Only one span of the listing below is wanted: the lines from the one with "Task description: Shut" through the one with "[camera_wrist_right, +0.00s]", reproduced exactly, both ends kept.
— Start EXERCISE INPUT —
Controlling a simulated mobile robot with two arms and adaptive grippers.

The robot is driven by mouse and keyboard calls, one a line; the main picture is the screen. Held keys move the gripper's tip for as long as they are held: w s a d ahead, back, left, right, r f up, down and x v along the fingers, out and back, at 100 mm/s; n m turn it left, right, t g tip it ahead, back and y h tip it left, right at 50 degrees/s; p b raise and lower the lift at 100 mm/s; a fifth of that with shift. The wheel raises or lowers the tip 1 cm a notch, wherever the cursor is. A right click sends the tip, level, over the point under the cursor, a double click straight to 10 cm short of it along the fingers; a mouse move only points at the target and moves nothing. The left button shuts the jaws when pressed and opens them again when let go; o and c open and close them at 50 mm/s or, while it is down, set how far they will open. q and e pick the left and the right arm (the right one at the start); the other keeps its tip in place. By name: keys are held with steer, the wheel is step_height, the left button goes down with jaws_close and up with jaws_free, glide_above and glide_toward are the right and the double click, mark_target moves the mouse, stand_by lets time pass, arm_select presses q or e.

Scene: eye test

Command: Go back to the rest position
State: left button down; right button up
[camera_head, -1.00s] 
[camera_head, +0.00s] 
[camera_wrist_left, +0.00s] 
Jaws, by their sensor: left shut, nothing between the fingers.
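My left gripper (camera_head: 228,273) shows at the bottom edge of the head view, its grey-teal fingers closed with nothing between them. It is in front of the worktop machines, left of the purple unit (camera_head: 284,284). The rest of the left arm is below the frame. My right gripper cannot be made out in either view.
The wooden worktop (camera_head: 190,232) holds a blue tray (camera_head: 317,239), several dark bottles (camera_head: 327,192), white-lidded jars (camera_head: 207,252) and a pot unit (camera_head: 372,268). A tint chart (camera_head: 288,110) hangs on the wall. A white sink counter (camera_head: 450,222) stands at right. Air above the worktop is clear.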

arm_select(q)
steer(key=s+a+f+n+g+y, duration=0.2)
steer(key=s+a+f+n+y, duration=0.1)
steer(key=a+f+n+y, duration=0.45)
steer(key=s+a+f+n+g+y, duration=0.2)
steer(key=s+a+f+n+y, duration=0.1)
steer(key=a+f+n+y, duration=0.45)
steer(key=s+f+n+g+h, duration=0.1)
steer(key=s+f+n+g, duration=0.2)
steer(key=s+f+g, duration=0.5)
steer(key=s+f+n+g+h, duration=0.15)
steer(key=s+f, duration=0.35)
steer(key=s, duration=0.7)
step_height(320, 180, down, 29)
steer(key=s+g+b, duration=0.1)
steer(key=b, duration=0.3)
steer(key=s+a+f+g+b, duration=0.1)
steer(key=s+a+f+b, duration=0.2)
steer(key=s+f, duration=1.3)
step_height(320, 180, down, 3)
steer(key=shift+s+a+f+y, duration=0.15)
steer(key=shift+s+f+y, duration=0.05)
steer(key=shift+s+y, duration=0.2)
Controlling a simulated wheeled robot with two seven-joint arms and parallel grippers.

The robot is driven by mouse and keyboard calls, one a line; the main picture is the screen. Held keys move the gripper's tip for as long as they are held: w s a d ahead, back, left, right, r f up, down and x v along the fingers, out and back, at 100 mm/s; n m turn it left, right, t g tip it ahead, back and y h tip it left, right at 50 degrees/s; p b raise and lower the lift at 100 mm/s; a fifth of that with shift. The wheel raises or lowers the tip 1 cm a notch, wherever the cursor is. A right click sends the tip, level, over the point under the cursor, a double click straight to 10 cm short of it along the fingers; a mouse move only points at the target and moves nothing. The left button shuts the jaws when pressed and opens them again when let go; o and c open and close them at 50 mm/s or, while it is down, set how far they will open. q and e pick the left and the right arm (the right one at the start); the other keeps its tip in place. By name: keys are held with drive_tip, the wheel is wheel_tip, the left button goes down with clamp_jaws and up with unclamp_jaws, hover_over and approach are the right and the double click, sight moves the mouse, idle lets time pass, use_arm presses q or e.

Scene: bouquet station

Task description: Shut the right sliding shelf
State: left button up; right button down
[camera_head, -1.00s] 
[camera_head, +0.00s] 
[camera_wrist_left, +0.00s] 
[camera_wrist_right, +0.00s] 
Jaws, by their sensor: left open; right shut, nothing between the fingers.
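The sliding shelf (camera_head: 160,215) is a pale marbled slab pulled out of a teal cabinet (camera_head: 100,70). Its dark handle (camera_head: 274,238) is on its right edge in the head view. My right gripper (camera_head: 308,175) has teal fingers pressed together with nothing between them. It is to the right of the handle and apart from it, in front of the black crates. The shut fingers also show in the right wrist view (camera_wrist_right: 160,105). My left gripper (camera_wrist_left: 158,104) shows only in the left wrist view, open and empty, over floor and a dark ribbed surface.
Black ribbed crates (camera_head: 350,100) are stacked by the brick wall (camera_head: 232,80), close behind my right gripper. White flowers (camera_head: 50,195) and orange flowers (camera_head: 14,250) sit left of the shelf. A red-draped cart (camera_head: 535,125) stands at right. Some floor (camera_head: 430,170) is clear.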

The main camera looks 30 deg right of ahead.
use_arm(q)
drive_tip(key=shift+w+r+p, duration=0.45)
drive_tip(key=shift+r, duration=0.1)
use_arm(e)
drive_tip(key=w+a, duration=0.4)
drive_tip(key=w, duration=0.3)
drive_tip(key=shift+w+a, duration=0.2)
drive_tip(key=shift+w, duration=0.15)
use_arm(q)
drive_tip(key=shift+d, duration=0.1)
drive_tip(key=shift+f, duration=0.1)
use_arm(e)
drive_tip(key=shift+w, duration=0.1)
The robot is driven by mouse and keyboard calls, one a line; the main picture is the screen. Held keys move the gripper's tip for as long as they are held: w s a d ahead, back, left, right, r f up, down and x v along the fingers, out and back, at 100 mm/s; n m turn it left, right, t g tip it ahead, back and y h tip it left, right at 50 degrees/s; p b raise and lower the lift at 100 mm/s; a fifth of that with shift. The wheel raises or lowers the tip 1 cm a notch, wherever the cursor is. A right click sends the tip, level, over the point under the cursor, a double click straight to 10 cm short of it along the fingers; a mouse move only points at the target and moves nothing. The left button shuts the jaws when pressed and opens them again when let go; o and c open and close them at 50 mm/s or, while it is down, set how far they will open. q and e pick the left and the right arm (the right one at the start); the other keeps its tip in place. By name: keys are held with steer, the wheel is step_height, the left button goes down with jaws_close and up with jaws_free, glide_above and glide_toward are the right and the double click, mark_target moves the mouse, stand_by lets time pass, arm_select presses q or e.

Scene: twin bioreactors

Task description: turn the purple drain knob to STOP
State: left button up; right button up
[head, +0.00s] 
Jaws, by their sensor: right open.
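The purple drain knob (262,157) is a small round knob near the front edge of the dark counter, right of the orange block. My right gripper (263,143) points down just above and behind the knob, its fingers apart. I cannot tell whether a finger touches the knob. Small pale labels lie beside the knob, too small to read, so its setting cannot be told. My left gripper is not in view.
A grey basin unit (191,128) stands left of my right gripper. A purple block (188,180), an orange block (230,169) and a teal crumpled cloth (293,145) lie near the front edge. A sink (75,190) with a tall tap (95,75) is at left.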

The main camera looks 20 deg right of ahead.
— End EXERCISE INPUT —
**COMPLETE OUTPUT**:
Task description: Shut the right sliding shelf
State: left button up; right button down
[camera_head, -1.00s] 
[camera_head, +0.00s] 
[camera_wrist_left, +0.00s] 
[camera_wrist_right, +0.00s] 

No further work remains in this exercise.